:: WRITTEN EXERCISE ::
Give every line of the data again, unchanged, but with no pictures.

____ SUPPLIED INFORMATION

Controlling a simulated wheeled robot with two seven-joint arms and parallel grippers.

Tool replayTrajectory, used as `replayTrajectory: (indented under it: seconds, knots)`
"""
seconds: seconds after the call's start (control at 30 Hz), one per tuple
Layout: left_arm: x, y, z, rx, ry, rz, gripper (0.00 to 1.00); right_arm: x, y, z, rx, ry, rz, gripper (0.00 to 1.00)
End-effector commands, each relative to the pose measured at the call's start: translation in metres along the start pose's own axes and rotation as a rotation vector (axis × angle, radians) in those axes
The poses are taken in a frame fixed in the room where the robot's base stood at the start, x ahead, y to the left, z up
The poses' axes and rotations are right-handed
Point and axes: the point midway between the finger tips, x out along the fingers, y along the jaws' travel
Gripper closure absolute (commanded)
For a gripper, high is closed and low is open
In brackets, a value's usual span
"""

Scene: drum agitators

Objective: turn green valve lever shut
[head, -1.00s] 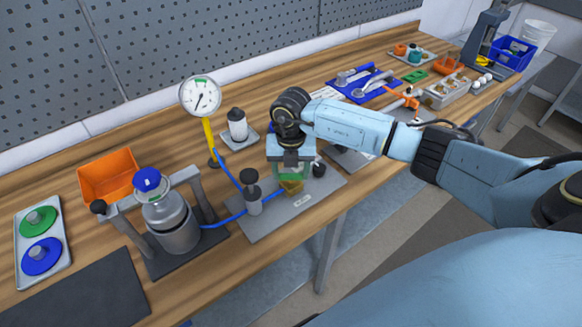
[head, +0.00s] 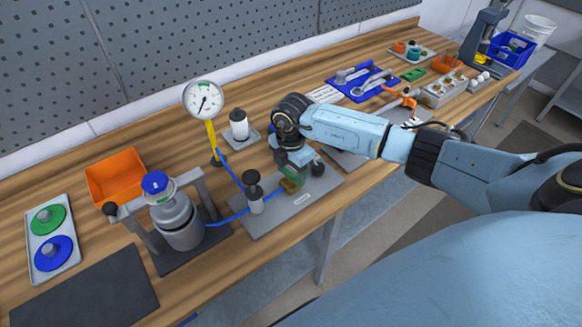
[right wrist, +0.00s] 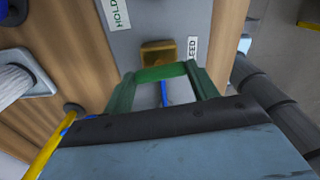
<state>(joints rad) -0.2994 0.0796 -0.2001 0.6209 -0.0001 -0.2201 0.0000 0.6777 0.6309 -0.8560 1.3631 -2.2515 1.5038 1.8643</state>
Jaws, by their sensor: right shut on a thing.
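My right gripper (head: 292,172) is over the grey valve plate (head: 314,193), pointing down at the brass valve body (head: 288,186). In the right wrist view its two fingers (right wrist: 162,86) close on the green valve lever (right wrist: 162,72), which spans between them just beside the brass body (right wrist: 158,48). In the head view the lever is mostly hidden by the gripper. A "HOLD" label (right wrist: 118,14) and a partly covered label ending in "LEED" (right wrist: 192,49) lie on the plate. My left gripper is not in view.
A blue hose (head: 228,219) links the plate to a steel vessel (head: 177,222) in a frame. A dial gauge (head: 204,100) on a yellow stem stands behind.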

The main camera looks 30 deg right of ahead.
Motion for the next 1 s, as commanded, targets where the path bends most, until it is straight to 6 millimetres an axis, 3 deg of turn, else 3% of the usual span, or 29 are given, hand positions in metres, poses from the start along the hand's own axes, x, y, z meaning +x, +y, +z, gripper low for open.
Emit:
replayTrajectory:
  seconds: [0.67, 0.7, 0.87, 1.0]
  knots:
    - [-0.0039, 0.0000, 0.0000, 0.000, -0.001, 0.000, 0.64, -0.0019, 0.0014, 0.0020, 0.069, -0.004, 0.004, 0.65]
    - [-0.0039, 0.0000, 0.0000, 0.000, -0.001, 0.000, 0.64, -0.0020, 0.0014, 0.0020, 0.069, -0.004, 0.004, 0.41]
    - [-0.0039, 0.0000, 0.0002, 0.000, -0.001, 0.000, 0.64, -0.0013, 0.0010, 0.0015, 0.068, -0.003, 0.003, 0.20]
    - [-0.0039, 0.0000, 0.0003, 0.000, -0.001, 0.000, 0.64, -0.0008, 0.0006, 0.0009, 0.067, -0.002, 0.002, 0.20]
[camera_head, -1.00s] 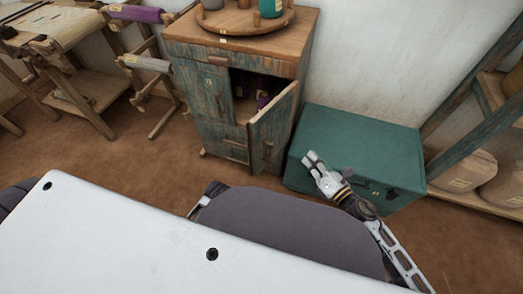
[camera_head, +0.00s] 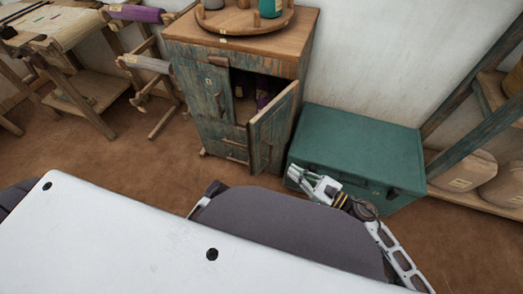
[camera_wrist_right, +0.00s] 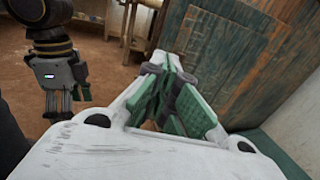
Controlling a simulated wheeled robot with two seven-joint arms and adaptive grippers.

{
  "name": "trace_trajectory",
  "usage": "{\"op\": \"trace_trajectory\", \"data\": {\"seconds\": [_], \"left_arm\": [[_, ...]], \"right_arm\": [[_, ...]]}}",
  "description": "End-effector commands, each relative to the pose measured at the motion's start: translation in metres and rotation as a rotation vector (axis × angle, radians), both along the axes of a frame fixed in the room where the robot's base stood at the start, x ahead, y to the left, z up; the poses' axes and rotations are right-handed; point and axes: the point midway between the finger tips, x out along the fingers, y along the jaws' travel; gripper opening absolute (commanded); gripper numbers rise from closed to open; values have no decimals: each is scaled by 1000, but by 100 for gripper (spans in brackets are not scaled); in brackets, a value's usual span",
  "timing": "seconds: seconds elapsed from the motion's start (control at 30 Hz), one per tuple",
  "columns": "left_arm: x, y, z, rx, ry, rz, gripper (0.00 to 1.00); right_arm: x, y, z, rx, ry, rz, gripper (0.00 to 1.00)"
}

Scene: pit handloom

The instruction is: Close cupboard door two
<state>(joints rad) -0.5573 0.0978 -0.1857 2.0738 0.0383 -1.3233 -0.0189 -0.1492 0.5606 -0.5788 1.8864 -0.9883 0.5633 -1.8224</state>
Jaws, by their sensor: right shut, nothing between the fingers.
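The cupboard (camera_head: 212,95) stands at the back with worn blue-green doors. Its right-hand door (camera_head: 272,122) stands open, swung out toward me, and the dark inside with purple things shows behind it. My right gripper (camera_head: 292,176) is shut and empty, in front of the teal chest and right of the door's lower end, apart from it. In the right wrist view, my right gripper's closed fingertips (camera_wrist_right: 166,72) point toward a worn blue-green wooden panel (camera_wrist_right: 235,55), which appears to be this door. My left gripper (camera_wrist_right: 65,90) shows at the left there; its jaw opening is unclear.
The teal chest (camera_head: 355,145) stands right of the cupboard, close under my right forearm. A loom frame (camera_head: 75,75) stands at the left. Brown floor (camera_head: 120,160) is clear left of the cupboard.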

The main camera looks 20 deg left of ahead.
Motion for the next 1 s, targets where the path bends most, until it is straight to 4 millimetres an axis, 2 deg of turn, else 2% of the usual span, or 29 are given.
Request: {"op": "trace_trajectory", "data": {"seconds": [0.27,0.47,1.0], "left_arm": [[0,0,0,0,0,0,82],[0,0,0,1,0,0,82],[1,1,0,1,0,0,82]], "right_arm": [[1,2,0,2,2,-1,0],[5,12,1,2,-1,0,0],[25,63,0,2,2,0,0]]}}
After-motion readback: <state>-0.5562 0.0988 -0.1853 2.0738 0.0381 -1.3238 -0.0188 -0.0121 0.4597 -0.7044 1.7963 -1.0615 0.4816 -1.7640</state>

________

:: THE COMPLETED TASK ::
Controlling a simulated wheeled robot with two seven-joint arms and parallel grippers.

Tool replayTrajectory, used as `replayTrajectory: (indented under it: seconds, knots)`
"""
seconds: seconds after the call's start (control at 30 Hz), one per tuple
Layout: left_arm: x, y, z, rx, ry, rz, gripper (0.00 to 1.00); right_arm: x, y, z, rx, ry, rz, gripper (0.00 to 1.00)
End-effector commands, each relative to the pose measured at the call's start: translation in metres along the start pose's own axes and rotation as a rotation vector (axis × angle, radians) in those axes
The poses are taken in a frame fixed in the room where the robot's base stood at the start, x ahead, y to the left, z up
The poses' axes and rotations are right-handed
Point and axes: the point midway between the finger tips, x out along the fingers, y along the jaws' travel
Gripper closure absolute (commanded)
For a gripper, high is closed and low is open
In brackets, a value's usual span
"""

Scene: drum agitators

Objective: turn green valve lever shut
[head, -1.00s] 
[head, +0.00s] 
[right wrist, +0.00s] 
<state>(joints rad) -0.2994 0.0796 -0.2001 0.6209 -0.0001 -0.2201 0.0000 0.6777 0.6309 -0.8560 1.3631 -2.2515 1.5038 1.8643</state>
Jaws, by their sensor: right shut on a thing.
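My right gripper (head: 292,172) is over the grey valve plate (head: 314,193), pointing down at the brass valve body (head: 288,186). In the right wrist view its two fingers (right wrist: 162,86) close on the green valve lever (right wrist: 162,72), which spans between them just beside the brass body (right wrist: 158,48). In the head view the lever is mostly hidden by the gripper. A "HOLD" label (right wrist: 118,14) and a partly covered label ending in "LEED" (right wrist: 192,49) lie on the plate. My left gripper is not in view.
A blue hose (head: 228,219) links the plate to a steel vessel (head: 177,222) in a frame. A dial gauge (head: 204,100) on a yellow stem stands behind.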

The main camera looks 30 deg right of ahead.
Motion for the next 1 s, as commanded, targets where the path bends most, until it is straight to 6 millimetres an axis, 3 deg of turn, else 3% of the usual span, or 29 are given, hand positions in metres, poses from the start along the hand's own axes, x, y, z meaning +x, +y, +z, gripper low for open.
Emit:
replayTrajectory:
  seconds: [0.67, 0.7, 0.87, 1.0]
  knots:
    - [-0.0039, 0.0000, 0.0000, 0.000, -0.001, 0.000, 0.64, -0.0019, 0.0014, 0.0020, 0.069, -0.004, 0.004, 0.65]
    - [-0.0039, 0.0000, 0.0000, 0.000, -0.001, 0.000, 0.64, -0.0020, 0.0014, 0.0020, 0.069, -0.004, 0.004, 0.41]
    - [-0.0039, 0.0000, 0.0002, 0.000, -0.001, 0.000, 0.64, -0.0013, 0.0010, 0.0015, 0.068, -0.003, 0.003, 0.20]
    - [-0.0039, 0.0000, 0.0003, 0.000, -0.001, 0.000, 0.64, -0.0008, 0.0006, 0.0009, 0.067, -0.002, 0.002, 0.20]
[camera_head, -1.00s] 
[camera_head, +0.00s] 
[camera_wrist_right, +0.00s] 
Controlling a simulated wheeled robot with two seven-joint arms and adaptive grippers.

{
  "name": "trace_trajectory",
  "usage": "{\"op\": \"trace_trajectory\", \"data\": {\"seconds\": [_], \"left_arm\": [[_, ...]], \"right_arm\": [[_, ...]]}}",
  "description": "End-effector commands, each relative to the pose measured at the motion's start: translation in metres and rotation as a rotation vector (axis × angle, radians), both along the axes of a frame fixed in the room where the robot's base stood at the start, x ahead, y to the left, z up; the poses' axes and rotations are right-handed; point and axes: the point midway between the finger tips, x out along the fingers, y along the jaws' travel; gripper opening absolute (commanded); gripper numbers rise from closed to open; values have no decimals: each is scaled by 1000, but by 100 for gripper (spans in brackets are not scaled); in brackets, a value's usual span",
  "timing": "seconds: seconds elapsed from the motion's start (control at 30 Hz), one per tuple",
  "columns": "left_arm: x, y, z, rx, ry, rz, gripper (0.00 to 1.00); right_arm: x, y, z, rx, ry, rz, gripper (0.00 to 1.00)"
}

Scene: pit handloom

The instruction is: Close cupboard door two
<state>(joints rad) -0.5573 0.0978 -0.1857 2.0738 0.0383 -1.3233 -0.0189 -0.1492 0.5606 -0.5788 1.8864 -0.9883 0.5633 -1.8224</state>
Jaws, by their sensor: right shut, nothing between the fingers.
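The cupboard (camera_head: 212,95) stands at the back with worn blue-green doors. Its right-hand door (camera_head: 272,122) stands open, swung out toward me, and the dark inside with purple things shows behind it. My right gripper (camera_head: 292,176) is shut and empty, in front of the teal chest and right of the door's lower end, apart from it. In the right wrist view, my right gripper's closed fingertips (camera_wrist_right: 166,72) point toward a worn blue-green wooden panel (camera_wrist_right: 235,55), which appears to be this door. My left gripper (camera_wrist_right: 65,90) shows at the left there; its jaw opening is unclear.
The teal chest (camera_head: 355,145) stands right of the cupboard, close under my right forearm. A loom frame (camera_head: 75,75) stands at the left. Brown floor (camera_head: 120,160) is clear left of the cupboard.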

The main camera looks 20 deg left of ahead.
Motion for the next 1 s, targets where the path bends most, until it is straight to 4 millimetres an axis, 2 deg of turn, else 2% of the usual span, or 29 are given.
Request: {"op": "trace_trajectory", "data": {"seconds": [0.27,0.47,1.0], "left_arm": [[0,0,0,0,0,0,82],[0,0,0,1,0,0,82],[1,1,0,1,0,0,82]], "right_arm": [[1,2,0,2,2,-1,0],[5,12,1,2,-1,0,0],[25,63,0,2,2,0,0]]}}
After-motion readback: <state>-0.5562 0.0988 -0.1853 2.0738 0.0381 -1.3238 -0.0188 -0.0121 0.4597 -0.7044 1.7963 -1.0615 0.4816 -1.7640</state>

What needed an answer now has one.